GIVEN MATERIAL:
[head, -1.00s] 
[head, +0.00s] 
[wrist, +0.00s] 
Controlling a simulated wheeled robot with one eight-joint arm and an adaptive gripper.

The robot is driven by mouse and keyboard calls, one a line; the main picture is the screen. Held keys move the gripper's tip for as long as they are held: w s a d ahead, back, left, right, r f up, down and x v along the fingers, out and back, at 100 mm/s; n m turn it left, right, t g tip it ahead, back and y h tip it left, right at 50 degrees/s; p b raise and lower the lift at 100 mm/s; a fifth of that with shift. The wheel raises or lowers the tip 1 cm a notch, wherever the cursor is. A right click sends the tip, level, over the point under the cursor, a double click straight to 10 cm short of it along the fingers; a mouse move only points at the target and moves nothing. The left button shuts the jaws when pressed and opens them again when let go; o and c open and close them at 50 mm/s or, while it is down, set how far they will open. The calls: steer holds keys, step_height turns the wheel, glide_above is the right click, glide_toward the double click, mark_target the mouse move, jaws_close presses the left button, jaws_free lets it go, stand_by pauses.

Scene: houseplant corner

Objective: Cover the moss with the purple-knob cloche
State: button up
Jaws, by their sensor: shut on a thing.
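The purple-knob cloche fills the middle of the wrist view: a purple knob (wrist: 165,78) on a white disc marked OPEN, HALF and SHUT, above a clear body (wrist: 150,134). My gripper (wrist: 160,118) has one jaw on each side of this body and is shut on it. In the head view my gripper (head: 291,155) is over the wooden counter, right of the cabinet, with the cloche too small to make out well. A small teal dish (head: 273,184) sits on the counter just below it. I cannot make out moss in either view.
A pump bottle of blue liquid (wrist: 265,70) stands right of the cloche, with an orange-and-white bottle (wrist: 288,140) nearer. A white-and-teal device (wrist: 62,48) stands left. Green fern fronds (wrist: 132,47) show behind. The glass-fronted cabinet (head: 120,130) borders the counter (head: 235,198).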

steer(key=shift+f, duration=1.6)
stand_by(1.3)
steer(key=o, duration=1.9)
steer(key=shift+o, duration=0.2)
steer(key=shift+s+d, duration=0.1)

AIM OF THE EXERCISE: Please restate the whole listing word for word.

SOLUTION FOR THIS TASK:
[head, -1.00s] 
[head, +0.00s] 
[wrist, +0.00s] 
Controlling a simulated wheeled robot with one eight-joint arm and an adaptive gripper.

The robot is driven by mouse and keyboard calls, one a line; the main picture is the screen. Held keys move the gripper's tip for as long as they are held: w s a d ahead, back, left, right, r f up, down and x v along the fingers, out and back, at 100 mm/s; n m turn it left, right, t g tip it ahead, back and y h tip it left, right at 50 degrees/s; p b raise and lower the lift at 100 mm/s; a fifth of that with shift. The wheel raises or lowers the tip 1 cm a notch, wherever the cursor is. A right click sends the tip, level, over the point under the cursor, a double click straight to 10 cm short of it along the fingers; a mouse move only points at the target and moves nothing. The left button shuts the jaws when pressed and opens them again when let go; o and c open and close them at 50 mm/s or, while it is down, set how far they will open. The calls: steer holds keys, step_height turns the wheel, glide_above is the right click, glide_toward the double click, mark_target the mouse move, jaws_close presses the left button, jaws_free lets it go, stand_by pauses.

Scene: houseplant corner

Objective: Cover the moss with the purple-knob cloche
State: button up
Jaws, by their sensor: shut on a thing.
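The purple-knob cloche fills the middle of the wrist view: a purple knob (wrist: 165,78) on a white disc marked OPEN, HALF and SHUT, above a clear body (wrist: 150,134). My gripper (wrist: 160,118) has one jaw on each side of this body and is shut on it. In the head view my gripper (head: 291,155) is over the wooden counter, right of the cabinet, with the cloche too small to make out well. A small teal dish (head: 273,184) sits on the counter just below it. I cannot make out moss in either view.
A pump bottle of blue liquid (wrist: 265,70) stands right of the cloche, with an orange-and-white bottle (wrist: 288,140) nearer. A white-and-teal device (wrist: 62,48) stands left. Green fern fronds (wrist: 132,47) show behind. The glass-fronted cabinet (head: 120,130) borders the counter (head: 235,198).

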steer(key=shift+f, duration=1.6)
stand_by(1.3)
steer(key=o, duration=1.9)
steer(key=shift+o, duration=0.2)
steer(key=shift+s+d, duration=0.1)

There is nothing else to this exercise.